Monday, 10 July 2017

Measuring the impact of austerity

Ben Chu has a good article disposing of some of the nonsense ideas associated with austerity (which refuse to die, because they are useful to politicians, and much of the media is generally clueless). Perhaps the most silly, which I encounter a lot, is that the UK has not really endured austerity because debt has been increasing, or some other irrelevant measure has been rising.

If trying to reduce the deficit - what economists call fiscal consolidation - had no adverse effects on the economy as a whole it would not be called austerity. Austerity is all about the negative aggregate impact on output that a fiscal consolidation can have. As a result, the appropriate measure of austerity is a measure of that impact. So it is not the level of government spending or taxes that matter, but how they change.

An obvious measure to use is the change in the deficit itself, generally adjusted for changes that happen automatically because output is changing. I have used that measure many times, because it is produced by the OBR, IMF and OECD among others. But it is not ideal, because the impact of changes in taxes on demand and therefore output is generally smaller than the impact of a change in government spending, because some of any tax increase comes from reduced saving. (This is also true, but perhaps to a lesser extent, of government transfers.)

There is no simple way of dealing with this measurement problem, because the amount of any tax increase people will find from their savings will depend in part on how long they expect taxes to be higher. As a result, some people prefer to focus just on government spending to measure fiscal impact (although the data you will easily find is government consumption, and as fiscal consolidation normally involves cuts to government investment it is important to add that on). However it is also possible to apply some simple average propensities to consume from tax cuts and transfers to get a fiscal impact measure.

This is what the Hutchins Center fiscal impact measure does for the US.


These are not multipliers (so are different from what the OBR does for the UK, for example [1]), but just the direct impact of government spending and taxes on aggregate demand and hence GDP. The average total impact is something like 0.4%, so this would be fiscal policy that was in this sense neutral.

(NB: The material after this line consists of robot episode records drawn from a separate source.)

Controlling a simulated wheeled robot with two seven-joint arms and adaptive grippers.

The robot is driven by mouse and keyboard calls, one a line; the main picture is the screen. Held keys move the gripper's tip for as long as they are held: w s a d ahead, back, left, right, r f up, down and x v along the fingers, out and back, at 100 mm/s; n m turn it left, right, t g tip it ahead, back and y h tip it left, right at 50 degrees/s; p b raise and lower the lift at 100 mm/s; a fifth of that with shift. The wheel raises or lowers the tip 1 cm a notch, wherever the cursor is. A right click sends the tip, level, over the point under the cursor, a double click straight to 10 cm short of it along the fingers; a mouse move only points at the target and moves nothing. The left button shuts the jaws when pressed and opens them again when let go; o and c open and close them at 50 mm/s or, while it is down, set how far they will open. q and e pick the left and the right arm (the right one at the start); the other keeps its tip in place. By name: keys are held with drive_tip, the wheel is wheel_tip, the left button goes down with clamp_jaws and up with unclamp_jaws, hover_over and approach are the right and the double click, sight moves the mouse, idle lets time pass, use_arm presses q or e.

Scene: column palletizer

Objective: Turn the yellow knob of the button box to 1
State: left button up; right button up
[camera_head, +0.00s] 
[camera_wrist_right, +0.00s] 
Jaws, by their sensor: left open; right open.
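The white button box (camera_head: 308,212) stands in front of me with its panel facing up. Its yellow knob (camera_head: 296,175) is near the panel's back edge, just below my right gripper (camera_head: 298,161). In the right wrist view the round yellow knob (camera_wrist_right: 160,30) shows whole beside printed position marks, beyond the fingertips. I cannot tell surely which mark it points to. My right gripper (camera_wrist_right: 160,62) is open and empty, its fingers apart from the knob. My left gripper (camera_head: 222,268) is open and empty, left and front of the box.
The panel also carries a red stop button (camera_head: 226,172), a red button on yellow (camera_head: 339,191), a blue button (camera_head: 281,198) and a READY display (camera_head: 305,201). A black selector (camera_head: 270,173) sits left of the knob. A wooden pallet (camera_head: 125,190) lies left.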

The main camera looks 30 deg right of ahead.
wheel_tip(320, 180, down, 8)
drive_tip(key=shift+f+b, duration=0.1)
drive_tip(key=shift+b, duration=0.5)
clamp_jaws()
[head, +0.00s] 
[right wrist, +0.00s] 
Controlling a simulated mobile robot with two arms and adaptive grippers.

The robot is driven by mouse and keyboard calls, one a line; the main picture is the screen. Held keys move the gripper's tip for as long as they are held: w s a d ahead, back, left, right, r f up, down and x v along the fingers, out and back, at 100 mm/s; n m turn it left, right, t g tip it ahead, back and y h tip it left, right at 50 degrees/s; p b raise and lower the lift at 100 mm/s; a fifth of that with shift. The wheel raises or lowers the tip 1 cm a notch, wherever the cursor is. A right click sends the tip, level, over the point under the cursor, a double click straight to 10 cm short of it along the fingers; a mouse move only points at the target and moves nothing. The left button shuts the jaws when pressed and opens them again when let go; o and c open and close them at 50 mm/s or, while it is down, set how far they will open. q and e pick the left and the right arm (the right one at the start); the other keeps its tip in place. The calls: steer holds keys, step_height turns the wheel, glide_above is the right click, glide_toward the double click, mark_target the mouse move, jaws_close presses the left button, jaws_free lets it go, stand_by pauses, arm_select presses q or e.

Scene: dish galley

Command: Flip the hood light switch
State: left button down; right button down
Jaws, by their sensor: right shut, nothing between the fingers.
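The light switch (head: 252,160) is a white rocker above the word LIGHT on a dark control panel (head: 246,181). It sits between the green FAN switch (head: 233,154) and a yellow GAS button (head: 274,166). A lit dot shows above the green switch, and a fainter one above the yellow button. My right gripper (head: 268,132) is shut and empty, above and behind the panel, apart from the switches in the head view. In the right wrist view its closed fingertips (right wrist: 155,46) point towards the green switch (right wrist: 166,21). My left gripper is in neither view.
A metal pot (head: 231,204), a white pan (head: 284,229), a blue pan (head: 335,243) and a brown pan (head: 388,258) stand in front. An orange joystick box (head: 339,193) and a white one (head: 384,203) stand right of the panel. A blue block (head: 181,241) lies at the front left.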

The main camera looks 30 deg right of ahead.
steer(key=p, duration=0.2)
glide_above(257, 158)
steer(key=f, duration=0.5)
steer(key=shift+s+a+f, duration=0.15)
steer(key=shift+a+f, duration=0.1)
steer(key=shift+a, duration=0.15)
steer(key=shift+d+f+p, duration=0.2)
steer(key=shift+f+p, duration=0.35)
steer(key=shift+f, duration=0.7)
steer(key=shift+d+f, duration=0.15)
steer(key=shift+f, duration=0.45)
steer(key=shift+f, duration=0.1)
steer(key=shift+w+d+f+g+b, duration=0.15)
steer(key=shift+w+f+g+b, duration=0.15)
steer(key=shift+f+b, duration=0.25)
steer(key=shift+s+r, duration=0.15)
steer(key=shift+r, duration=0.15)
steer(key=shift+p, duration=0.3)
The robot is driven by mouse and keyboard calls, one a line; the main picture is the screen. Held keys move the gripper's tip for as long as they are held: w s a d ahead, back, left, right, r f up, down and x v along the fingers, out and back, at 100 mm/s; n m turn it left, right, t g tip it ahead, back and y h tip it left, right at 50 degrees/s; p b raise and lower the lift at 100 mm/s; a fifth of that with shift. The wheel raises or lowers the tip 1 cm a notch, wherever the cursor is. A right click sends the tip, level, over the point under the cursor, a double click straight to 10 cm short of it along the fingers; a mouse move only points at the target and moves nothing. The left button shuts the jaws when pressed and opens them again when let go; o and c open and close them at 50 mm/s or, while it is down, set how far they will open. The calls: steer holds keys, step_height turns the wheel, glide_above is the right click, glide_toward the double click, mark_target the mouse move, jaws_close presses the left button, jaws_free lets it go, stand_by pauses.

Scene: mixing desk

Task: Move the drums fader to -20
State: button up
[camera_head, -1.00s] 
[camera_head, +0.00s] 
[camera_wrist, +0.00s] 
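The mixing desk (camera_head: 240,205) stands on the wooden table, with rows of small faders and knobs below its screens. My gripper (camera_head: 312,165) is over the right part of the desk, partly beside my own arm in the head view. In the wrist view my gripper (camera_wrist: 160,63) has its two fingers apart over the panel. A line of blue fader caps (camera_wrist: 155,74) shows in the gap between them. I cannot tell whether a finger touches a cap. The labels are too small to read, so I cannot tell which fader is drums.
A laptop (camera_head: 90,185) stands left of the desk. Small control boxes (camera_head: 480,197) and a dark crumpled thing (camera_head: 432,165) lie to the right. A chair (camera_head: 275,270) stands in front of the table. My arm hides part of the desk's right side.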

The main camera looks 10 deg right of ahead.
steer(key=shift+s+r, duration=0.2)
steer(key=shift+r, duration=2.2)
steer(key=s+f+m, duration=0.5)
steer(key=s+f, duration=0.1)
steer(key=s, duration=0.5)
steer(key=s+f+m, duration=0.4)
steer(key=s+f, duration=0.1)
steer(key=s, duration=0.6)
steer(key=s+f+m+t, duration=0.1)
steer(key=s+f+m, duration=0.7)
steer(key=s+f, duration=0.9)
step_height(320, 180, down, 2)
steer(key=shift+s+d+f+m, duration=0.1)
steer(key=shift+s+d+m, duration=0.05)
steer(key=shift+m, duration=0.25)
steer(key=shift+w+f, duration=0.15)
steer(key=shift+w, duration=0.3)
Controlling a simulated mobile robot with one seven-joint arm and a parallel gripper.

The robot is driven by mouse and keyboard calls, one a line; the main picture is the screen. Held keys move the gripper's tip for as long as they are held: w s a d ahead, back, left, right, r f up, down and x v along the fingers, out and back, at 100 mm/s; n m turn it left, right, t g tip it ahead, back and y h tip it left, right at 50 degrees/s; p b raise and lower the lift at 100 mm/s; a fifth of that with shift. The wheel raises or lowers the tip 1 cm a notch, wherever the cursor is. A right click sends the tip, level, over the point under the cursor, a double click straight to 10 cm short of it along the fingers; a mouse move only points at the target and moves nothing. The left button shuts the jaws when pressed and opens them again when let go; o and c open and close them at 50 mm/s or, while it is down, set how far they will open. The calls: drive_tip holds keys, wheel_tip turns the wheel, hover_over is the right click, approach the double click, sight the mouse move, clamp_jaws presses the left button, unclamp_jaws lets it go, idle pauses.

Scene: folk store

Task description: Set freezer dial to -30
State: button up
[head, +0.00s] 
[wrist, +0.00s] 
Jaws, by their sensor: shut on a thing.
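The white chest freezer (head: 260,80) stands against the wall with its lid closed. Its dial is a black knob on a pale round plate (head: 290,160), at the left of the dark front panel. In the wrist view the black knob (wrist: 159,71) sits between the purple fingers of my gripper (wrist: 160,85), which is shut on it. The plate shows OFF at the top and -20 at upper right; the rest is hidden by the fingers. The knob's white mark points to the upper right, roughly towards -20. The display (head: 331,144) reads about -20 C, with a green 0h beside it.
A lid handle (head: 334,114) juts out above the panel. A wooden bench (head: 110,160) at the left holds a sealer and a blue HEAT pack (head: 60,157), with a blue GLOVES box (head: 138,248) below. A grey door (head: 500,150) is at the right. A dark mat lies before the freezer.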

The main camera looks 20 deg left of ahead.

Compare the mild 2001 recession with the much larger 2008/9 recession. In both cases during the recession fiscal policy was strongly counter-cyclical, helping to reduce the recession’s impact. After the 2001 recession ended, fiscal policy continued to support the recovery for around two years: these were the Bush tax cuts. The recovery in GDP was reasonably strong: growth from 2003 to 2005 of 2.8%, 3.8% and 3.3%.

In 2010, we had a much deeper and longer recession, but the fiscal support was only marginally greater than 2001, despite interest rates being stuck at their lower bound. On this occasion fiscal support was strongly opposed by the Republicans. It continued for another year and a quarter, and then became strongly contractionary from 2011 to 2015. GDP growth was slower than in the previous recovery, despite the deeper recession: from 2010 to 2014 2.5%, 1.6%, 2.2%, 1.7%, 2.4%. This is not surprising, as fiscal policy was reducing GDP by around 1% during 2011,2012 and 2013, rather than adding the normal 0.4%.

The speed and extent to which austerity was applied after the Great Recession was very unusual: the textbook says secure the recovery first, allow interest rates to rise, and then worry about government debt. There was no economic justification for switching to austerity so quickly after 2010: the motivation (as in the UK) was entirely political. It produced the slowest US recovery in output since WWII. (This is a very useful resource in comparing US upswings.) As I showed here using simple calculations, if total government spending from 2011 had remained neutral instead of becoming sharply contractionary, US output could easily have got close to capacity (as measured by the CBO) by 2013.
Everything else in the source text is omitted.